En l’espèce, une société avait donné à sa banque un ordre de virement d’une somme sur le compte d’une entreprise, ouvert dans les livres d’une autre banque. L’identifiant fourni par la société étant inexact, la somme avait été virée sur le compte d’un tiers.
La banque de la société donneur d’ordre avait remboursé à la société la somme virée et demandait des dommages-intérêts à la banque réceptrice de l’ordre, lui reprochant d’avoir commis une faute : celle ne pas avoir recherché si l’identifiant unique du virement reçu coïncidait avec le numéro de compte de la société bénéficiaire de l’ordre de virement.
La Cour d’appel avait condamné la banque qui avait exécuté l’ordre donné retenant qu’elle avait commis une faute à l’origine directe et exclusive du dommage subi par la banque du donneur d’ordre.

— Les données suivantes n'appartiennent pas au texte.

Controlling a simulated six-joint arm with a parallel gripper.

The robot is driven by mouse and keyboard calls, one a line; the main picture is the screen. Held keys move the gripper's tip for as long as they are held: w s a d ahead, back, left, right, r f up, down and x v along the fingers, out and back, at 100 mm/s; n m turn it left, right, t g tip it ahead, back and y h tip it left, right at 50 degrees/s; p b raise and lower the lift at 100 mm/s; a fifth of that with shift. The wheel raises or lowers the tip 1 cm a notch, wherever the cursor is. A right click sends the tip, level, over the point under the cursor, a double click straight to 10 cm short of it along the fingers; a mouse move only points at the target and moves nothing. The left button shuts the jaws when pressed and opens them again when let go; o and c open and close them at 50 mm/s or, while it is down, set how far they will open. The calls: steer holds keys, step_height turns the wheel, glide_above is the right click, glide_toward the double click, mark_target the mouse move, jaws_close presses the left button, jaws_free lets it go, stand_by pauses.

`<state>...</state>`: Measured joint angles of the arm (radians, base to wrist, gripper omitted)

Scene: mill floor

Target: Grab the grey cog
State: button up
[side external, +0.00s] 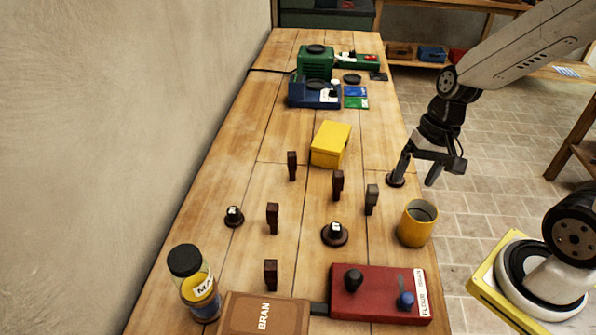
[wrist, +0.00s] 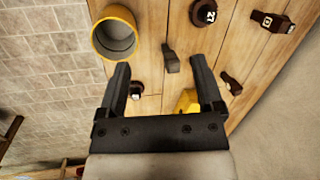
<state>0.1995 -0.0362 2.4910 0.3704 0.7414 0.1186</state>
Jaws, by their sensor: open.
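The grey cog (side external: 372,200), a small upright peg with a greyish face, stands on the wooden bench left of the yellow mug. It is greyer than the dark brown pegs around it. In the wrist view the cog (wrist: 171,60) shows between and slightly beyond my fingertips. My gripper (side external: 417,178) is open and empty, above and to the right of the cog near the bench's right edge. In the wrist view my gripper (wrist: 160,66) has its two fingers wide apart, with nothing held.
The yellow mug (side external: 418,224) and a dark round weight (side external: 395,180) stand close to the cog. A brown peg (side external: 338,185) is just left of it. A yellow box (side external: 331,144) lies behind, a red control box (side external: 380,293) in front. More pegs and weights stand leftward.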

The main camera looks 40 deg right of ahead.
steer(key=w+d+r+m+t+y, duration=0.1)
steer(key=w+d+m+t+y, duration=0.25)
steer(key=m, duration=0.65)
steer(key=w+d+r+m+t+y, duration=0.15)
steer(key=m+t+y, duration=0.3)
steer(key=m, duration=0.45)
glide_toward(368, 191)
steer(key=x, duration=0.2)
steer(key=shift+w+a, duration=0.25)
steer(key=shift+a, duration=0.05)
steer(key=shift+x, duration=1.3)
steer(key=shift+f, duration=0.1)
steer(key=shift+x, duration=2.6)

La Cour de cassation n’est pas de cet avis : l’ordre de virement litigieux avait été exécuté en utilisant l’identifiant unique fourni par le donneur d’ordre à sa banque et transmis par celle-ci à la banque du bénéficiaire désigné, cette dernière n’était donc pas responsable de la mauvaise exécution de l’opération.
En réalité, la Cour de cassation applique à la lettre l’article L. 133-21 du Code monétaire et financier issu de la transposition de la directive européenne 2007/64/CE sur les services de paiement.